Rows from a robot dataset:
· · ·
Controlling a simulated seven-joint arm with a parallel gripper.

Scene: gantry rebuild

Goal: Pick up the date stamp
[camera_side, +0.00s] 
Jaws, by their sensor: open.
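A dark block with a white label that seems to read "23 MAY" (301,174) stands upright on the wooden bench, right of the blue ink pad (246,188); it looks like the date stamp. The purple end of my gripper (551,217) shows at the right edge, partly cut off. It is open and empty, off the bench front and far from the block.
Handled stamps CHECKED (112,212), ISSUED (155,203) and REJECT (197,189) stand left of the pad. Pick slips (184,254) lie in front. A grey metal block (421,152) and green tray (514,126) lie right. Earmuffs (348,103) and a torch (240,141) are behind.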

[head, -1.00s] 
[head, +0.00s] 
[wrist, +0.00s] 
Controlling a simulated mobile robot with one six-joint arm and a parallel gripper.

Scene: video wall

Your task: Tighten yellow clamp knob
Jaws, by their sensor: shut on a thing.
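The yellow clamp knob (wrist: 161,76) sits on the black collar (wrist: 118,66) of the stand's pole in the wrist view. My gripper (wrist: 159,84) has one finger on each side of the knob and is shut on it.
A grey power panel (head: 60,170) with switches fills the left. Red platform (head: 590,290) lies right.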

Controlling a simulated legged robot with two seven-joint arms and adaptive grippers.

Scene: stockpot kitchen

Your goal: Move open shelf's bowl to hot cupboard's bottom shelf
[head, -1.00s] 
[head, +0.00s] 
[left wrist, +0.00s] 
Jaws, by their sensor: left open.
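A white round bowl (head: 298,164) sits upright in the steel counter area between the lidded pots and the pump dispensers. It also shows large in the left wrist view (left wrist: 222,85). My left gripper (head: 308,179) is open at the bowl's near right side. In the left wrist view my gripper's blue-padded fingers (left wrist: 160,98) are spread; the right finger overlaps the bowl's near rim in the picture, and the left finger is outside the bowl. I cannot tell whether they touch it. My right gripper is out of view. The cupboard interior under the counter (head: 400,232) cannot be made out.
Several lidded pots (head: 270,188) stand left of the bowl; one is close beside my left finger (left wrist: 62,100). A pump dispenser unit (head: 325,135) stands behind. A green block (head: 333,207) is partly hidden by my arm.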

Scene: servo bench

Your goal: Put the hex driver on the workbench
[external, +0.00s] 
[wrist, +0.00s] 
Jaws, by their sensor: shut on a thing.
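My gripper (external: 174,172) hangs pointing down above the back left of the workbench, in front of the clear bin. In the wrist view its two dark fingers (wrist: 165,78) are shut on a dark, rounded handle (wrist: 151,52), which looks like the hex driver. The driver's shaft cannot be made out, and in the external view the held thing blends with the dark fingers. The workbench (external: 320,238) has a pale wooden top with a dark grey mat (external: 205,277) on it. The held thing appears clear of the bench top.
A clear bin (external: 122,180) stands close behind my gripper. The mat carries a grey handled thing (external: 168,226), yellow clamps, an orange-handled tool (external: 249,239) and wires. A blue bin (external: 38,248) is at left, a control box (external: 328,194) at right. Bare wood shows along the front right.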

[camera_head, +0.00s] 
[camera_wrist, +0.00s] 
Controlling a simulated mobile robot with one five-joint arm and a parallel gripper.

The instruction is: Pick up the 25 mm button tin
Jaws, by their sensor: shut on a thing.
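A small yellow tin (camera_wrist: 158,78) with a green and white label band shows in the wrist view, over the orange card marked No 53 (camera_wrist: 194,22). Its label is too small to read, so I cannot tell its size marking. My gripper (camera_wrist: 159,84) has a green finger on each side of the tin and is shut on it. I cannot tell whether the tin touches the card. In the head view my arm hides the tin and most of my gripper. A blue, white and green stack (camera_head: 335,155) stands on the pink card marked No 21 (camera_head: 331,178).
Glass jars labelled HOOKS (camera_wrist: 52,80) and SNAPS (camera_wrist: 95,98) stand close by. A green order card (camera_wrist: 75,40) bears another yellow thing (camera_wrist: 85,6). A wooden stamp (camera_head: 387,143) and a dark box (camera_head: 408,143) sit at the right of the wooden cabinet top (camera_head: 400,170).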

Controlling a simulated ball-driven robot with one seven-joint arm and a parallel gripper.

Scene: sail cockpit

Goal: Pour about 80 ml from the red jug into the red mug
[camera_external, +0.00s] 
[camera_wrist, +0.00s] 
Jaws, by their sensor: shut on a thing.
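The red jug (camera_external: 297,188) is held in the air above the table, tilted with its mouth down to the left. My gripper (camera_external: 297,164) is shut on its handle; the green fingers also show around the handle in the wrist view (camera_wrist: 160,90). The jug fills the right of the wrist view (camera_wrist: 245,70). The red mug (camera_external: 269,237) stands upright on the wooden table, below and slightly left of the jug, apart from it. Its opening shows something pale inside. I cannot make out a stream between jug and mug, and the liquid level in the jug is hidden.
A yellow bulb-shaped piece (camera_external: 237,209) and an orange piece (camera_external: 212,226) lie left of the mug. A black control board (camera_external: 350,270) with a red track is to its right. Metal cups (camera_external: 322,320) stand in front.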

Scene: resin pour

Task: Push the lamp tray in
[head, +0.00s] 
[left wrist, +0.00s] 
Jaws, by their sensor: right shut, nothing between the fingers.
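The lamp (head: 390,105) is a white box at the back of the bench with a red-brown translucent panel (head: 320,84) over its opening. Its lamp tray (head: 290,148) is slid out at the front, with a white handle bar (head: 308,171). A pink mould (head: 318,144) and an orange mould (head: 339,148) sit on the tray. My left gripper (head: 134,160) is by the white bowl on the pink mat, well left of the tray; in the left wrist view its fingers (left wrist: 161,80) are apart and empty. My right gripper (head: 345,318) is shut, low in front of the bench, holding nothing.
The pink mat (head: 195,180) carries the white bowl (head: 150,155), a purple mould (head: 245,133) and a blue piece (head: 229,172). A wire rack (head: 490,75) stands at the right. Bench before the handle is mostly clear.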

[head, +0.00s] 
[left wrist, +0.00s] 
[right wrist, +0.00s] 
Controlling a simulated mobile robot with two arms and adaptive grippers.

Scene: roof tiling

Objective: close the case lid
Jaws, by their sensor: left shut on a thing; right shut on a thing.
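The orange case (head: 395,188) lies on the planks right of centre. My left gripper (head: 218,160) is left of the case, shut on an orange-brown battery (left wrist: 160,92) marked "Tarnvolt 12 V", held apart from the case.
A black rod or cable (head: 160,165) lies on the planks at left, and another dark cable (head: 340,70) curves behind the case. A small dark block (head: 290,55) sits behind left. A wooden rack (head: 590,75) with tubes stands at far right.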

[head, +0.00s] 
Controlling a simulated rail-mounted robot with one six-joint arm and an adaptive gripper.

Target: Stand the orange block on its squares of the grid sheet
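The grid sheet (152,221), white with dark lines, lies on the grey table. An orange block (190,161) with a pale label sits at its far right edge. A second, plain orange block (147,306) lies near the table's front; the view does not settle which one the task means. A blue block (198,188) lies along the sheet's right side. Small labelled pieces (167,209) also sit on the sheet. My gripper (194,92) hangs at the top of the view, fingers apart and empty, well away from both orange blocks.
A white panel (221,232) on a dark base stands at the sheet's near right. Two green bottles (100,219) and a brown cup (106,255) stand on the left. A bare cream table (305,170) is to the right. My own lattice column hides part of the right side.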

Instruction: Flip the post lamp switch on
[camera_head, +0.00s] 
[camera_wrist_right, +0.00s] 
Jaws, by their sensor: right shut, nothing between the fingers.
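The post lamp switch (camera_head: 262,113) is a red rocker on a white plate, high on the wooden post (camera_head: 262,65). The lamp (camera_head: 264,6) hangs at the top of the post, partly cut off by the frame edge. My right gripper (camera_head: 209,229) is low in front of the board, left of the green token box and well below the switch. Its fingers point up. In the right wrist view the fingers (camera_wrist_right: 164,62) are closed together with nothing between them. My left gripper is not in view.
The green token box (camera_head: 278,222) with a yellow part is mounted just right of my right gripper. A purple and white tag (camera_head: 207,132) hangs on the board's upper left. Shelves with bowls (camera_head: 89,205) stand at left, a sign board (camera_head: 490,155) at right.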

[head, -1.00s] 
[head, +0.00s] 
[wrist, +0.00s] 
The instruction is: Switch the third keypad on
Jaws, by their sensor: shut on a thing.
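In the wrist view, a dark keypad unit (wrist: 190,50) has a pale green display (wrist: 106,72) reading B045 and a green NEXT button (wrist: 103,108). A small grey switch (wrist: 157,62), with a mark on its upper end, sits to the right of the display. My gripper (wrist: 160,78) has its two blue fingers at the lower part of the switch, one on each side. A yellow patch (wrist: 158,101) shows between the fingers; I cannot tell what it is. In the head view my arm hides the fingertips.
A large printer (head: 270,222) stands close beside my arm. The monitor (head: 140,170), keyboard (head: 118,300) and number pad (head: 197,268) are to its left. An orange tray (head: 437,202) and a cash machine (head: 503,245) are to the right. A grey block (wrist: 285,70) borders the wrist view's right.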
· · ·
- _YOUR TASK_
From the very first line of the data through the line with "[camera_side, +0.00s]" in it, please reproduce each line exactly and output nothing more.

- _RESULT_
Controlling a simulated seven-joint arm with a parallel gripper.

Scene: gantry rebuild

Goal: Pick up the date stamp
[camera_side, +0.00s] 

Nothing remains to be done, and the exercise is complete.